NIKOLAS GVOSDEV: Right, the national jurisdictions. But again, as you said, moving a billion dollars is going to be difficult and will attract a lot of attention, but crypto may be the financial tool of the small investor, the small player, for being able to take advantage of these features rather than the big players.
What does that say for the future? We have talked about Russia and Ukraine in the context of the invasion and the tourists in Indonesia and elsewhere, but what does this do for people around the world who live in jurisdictions either where currencies aren't necessarily stable or where people may want to stash money in order to be able to get out? I'm thinking of starting in places like Hong Kong, but elsewhere, is there a future where crypto becomes the safety valve for the world's middle classes; or again do you think governments will start to regulate this?
DAVID YERMACK: There are states like Venezuela that you can point to where the currency has gone into freefall and people have almost reverted to barter, commodities like flour taking the place of the national currency, and you do see heavy concentrations of Bitcoin use in those areas where people are using it for precisely the reasons that you said.
Let's say you're a Russian architect with 20,000 rubles in your bank account. I think taking those 20,000 rubles and buying Bitcoin is one of the smarter things that you could do, then head for the airport with a one-way ticket, and then you can get those Bitcoins wherever you land. They will be available to you as long as you can connect to the Internet.
I think what governments really need to be concerned about is if this technology ever scales up. Right now Bitcoin does four transactions per second worldwide, which is just not very many, but it is something that can be improved upon, and in fact many of the other coins that are out there have taken the design of Bitcoin and made it more efficient, more robust, and so forth.
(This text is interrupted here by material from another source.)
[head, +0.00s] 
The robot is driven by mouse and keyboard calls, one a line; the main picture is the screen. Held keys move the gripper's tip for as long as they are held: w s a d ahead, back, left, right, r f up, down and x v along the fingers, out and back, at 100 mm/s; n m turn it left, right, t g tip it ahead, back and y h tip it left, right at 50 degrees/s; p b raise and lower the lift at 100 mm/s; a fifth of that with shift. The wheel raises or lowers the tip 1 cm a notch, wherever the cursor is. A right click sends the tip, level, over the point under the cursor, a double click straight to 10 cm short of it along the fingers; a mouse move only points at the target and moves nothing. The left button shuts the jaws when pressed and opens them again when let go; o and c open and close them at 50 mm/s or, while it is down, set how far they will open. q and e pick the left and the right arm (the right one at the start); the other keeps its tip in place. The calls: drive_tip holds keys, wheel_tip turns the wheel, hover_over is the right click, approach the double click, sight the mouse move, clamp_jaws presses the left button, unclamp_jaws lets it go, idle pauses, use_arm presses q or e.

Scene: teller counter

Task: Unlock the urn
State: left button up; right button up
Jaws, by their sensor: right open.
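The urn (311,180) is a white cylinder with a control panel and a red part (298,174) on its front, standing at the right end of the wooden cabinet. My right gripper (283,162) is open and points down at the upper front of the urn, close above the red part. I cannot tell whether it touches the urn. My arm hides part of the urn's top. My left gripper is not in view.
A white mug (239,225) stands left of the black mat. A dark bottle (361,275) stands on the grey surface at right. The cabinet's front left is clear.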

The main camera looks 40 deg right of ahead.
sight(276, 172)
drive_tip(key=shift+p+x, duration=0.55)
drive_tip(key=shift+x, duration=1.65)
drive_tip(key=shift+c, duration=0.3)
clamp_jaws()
I think Bitcoin still enjoys a first-mover advantage, but I think progress is inevitable, that this will scale up and will eventually become a big problem for governments.
I think they may need to reconsider not only the approach to financial regulation but whether it's even worth their time. Is this simply a human right to move money around the world without surveillance and taxation?
I think the people who started the Bitcoin project and some of the predecessors to it were libertarians who really saw this as something that the government shouldn't be able to monitor: "It's an invasion of privacy and a restriction on your freedom." I'm not sure I agree with that, but that was the motivation of the people who designed this.
The only thing missing is the scalability. The technology is extremely clever, but at the moment it is still very small. It can't handle trillions or even billions of dollars that typically move every day through the regular financial system, but 10–20 years from now I wouldn't make any assumptions that that isn't going to be possible.
TATIANA SERAFIN: Last year you said, "El Salvador is an aberration and we'll see what happens there;" and then this year we have Eric Adams, our new mayor here in New York City, being paid his first check in crypto, and all of a sudden everybody is talking about it. I don't know that everybody understands it, but it is more of an acceptable piece of the conversation.
DAVID YERMACK: The Eric Adams thing—and I would put it right next to the mayor of Miami, Florida, who did something very similar—those shouldn't be seen as anything other than publicity stunts that are trying to attract businesses to the city, to give an aura of crypto friendliness.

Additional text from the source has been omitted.